Un mouvement de résistance pourrait-il émerger de cette situation ?
​Myriam Benraad: Oui mais la population n’a pas d’armes pour résister. C’est la peur qui règne face aux jihadistes qui exécutent tous ceux qui s’opposent à leur projet politique. On est dans une situation de guerre et de confrontation quotidienne. Soyons clairs, la population est tout simplement désarmée face à des assassins.

Quel est la stratégie de Nouri al-Maliki, le Premier ministre irakien ?
Myriam Benraad:
Pour l’heure, Al-Maliki est dans une logique de réélection à Bagdad pour un troisième mandat. Si la poussée jihadiste a été contenue aux portes de Bagdad, une grande partie du territoire est en revanche désormais aux mains des jihadistes, du nord de l’Irak à la Syrie. Si Nouri al-Maliki parvient à s’arroger un nouveau mandat comme Premier ministre, alors la priorité sera pour lui de reprendre le contrôle du territoire et de se représenter comme le sauveur de l’Irak s’il réussit. Mais il sera très difficile pour lui de faire venir à la table des négociations les insurgés sunnites, et encore moins les membres de l’État islamique qui le qualifient depuis 2006 d’apostat et de collaborateur des Américains.

Que pensez-vous de la position géopolitique du gouvernement français, qui se dit « prêt à recevoir les chrétiens d’Irak » ?

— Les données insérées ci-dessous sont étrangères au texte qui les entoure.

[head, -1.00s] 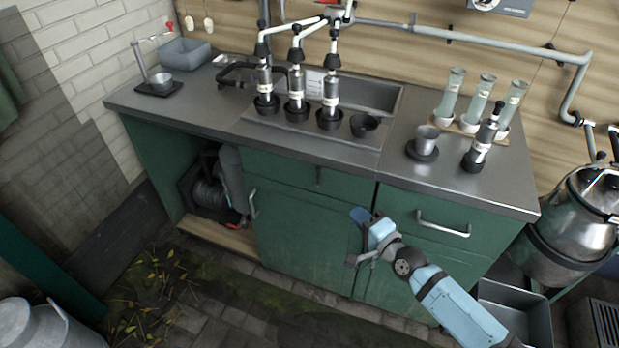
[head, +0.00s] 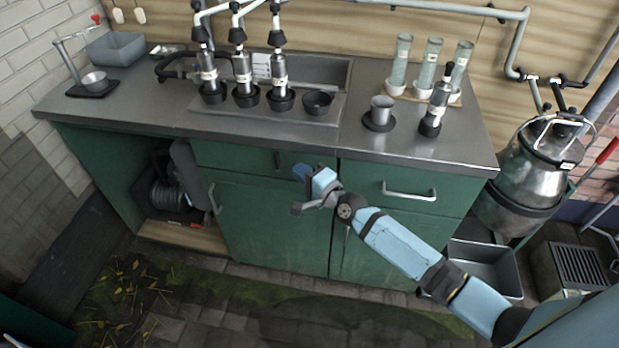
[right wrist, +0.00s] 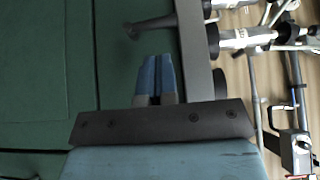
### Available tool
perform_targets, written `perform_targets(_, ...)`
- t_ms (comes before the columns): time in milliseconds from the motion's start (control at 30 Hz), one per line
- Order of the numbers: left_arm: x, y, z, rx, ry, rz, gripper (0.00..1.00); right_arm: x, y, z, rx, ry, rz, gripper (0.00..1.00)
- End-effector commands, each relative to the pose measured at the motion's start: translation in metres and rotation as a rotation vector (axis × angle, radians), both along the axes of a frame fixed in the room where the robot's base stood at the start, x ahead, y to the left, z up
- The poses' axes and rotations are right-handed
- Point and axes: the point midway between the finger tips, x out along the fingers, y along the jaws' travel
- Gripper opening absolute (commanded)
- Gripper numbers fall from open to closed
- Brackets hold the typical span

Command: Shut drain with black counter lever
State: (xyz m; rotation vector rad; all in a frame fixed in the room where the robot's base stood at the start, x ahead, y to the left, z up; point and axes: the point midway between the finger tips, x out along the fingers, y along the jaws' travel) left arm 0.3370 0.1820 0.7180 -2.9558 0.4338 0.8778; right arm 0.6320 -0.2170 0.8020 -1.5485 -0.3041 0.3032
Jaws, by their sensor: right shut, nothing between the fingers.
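The black counter lever (head: 277,160) is a small dark handle hanging down from the counter's front edge below the sink. In the right wrist view the lever (right wrist: 150,25) juts from the counter edge, beyond my fingertips, with a gap between them. My right gripper (head: 303,173) is just right of the lever and slightly lower, in front of the green cabinet. Its blue fingers (right wrist: 157,72) are together and empty in the right wrist view. The sink (head: 315,72) is set in the counter; its drain is hidden. My left gripper is not in view.
The counter (head: 345,140) overhangs green doors. Drawer handle (head: 408,191) and door handle (head: 212,198) stick out on either side of my gripper. Dark-based metal cylinders (head: 243,80) stand by the sink. A metal churn (head: 535,165) is at right.

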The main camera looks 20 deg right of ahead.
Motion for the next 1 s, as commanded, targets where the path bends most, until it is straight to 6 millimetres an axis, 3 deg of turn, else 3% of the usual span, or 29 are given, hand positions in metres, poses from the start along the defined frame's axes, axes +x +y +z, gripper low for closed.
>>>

On touche ici à la tradition française. Notre diplomatie au Proche et Moyen-Orient s’est bâtie autour de la protection des populations chrétiennes. Cette tradition remonte à la royauté, il n’y a rien de nouveau. C’est surtout sur le conflit israélo-palestinien et la dernière crise de Gaza que le gouvernement français a montré les limites de sa diplomatie, si ce n’est son absence de vision.